- _The input_:
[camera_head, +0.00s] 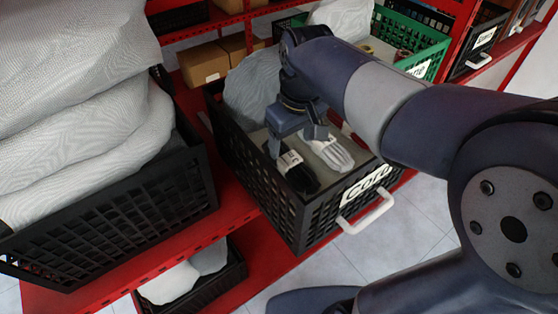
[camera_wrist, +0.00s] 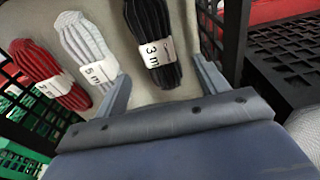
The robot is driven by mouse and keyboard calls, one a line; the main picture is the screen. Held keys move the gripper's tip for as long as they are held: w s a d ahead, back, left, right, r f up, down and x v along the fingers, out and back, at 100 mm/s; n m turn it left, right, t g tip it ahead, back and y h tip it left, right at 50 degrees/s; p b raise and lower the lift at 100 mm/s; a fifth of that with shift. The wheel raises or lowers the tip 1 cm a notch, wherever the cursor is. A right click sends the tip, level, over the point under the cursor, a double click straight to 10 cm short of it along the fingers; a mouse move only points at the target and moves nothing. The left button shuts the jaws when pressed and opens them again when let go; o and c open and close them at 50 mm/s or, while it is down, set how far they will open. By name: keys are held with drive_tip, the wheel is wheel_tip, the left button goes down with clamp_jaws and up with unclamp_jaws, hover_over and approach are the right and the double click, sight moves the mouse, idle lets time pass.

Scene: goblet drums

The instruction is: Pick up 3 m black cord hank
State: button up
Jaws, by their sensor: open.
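The black cord hank (camera_wrist: 150,18) lies in a black crate with a white band marked "3 m". It also shows in the head view (camera_head: 304,180), at the crate's front left. My gripper (camera_head: 296,143) is over the crate, pointing down, with its fingers apart. In the wrist view my gripper (camera_wrist: 161,68) is open, and the black hank's labelled end lies between the lines of the two fingers. Nothing is held. In the head view the gripper hides part of the crate's inside.
A white hank (camera_wrist: 82,38) marked "5 m" lies close left of the black one, with a red hank (camera_wrist: 40,62) beyond it. The crate (camera_head: 270,205) has mesh walls and a "Cord" label. Another black crate (camera_head: 130,225) with grey cloth stands left on the red shelf (camera_head: 235,222).

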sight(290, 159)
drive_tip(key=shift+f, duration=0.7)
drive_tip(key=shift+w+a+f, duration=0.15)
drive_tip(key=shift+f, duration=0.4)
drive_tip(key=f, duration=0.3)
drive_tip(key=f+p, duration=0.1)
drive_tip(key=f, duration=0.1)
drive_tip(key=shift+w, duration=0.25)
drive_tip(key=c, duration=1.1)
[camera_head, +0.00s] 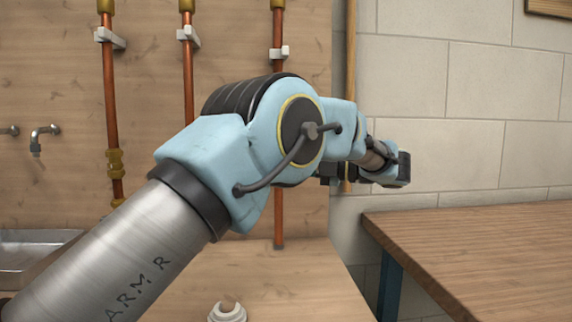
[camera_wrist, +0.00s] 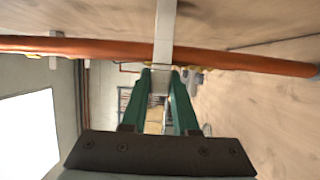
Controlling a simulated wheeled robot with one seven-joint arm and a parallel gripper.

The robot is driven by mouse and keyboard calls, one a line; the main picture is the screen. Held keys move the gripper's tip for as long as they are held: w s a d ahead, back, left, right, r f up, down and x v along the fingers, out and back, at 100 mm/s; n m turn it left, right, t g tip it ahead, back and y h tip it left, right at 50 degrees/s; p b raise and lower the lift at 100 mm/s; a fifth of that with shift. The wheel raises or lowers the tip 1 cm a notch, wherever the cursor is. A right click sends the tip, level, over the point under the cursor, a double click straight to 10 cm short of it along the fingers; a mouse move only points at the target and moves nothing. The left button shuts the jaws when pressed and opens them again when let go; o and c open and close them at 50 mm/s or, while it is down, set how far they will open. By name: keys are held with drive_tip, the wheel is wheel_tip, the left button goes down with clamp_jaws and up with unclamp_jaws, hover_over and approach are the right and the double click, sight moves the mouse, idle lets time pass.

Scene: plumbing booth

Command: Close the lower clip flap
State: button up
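In the wrist view, a white clip part (camera_wrist: 165,30) crosses the copper pipe (camera_wrist: 232,62) as a straight strip. A pale piece (camera_wrist: 158,84) shows between my fingertips, just past the pipe; I cannot tell whether it belongs to the clip's flap. My gripper (camera_wrist: 161,72) has two green fingers with a gap between them, and their tips are close to the pipe at the clip. I cannot tell whether they touch it. In the head view, the rightmost pipe (camera_head: 278,215) runs behind my arm, which hides the lower clip and my fingers.
White upper clips sit on the left pipe (camera_head: 110,80), the middle pipe (camera_head: 188,90) and the rightmost pipe, whose upper clip (camera_head: 279,53) is small. A wooden table (camera_head: 480,250) stands at right. A white ring-shaped part (camera_head: 228,312) lies at the bottom. A tap (camera_head: 42,134) is at left.

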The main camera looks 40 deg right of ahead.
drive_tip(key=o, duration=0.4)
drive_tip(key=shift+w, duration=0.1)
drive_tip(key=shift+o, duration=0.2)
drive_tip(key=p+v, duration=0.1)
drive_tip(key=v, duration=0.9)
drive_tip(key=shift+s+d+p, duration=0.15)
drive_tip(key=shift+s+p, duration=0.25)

- _Exercise brief_:
Quote the data above exactly from the line with "The instruction is: Pick" to the line with "Controlling a simulated", both ends counted, and nothing else. Pictures don't go in.

- _Final result_:
The instruction is: Pick up 3 m black cord hank
State: button up
Jaws, by their sensor: open.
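The black cord hank (camera_wrist: 150,18) lies in a black crate with a white band marked "3 m". It also shows in the head view (camera_head: 304,180), at the crate's front left. My gripper (camera_head: 296,143) is over the crate, pointing down, with its fingers apart. In the wrist view my gripper (camera_wrist: 161,68) is open, and the black hank's labelled end lies between the lines of the two fingers. Nothing is held. In the head view the gripper hides part of the crate's inside.
A white hank (camera_wrist: 82,38) marked "5 m" lies close left of the black one, with a red hank (camera_wrist: 40,62) beyond it. The crate (camera_head: 270,205) has mesh walls and a "Cord" label. Another black crate (camera_head: 130,225) with grey cloth stands left on the red shelf (camera_head: 235,222).

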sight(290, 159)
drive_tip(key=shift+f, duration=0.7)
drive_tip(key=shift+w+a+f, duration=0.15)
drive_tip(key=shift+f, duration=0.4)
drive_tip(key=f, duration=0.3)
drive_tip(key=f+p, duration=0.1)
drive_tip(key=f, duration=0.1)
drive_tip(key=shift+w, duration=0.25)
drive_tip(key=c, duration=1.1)
[camera_head, +0.00s] 
[camera_wrist, +0.00s] 
Controlling a simulated wheeled robot with one seven-joint arm and a parallel gripper.

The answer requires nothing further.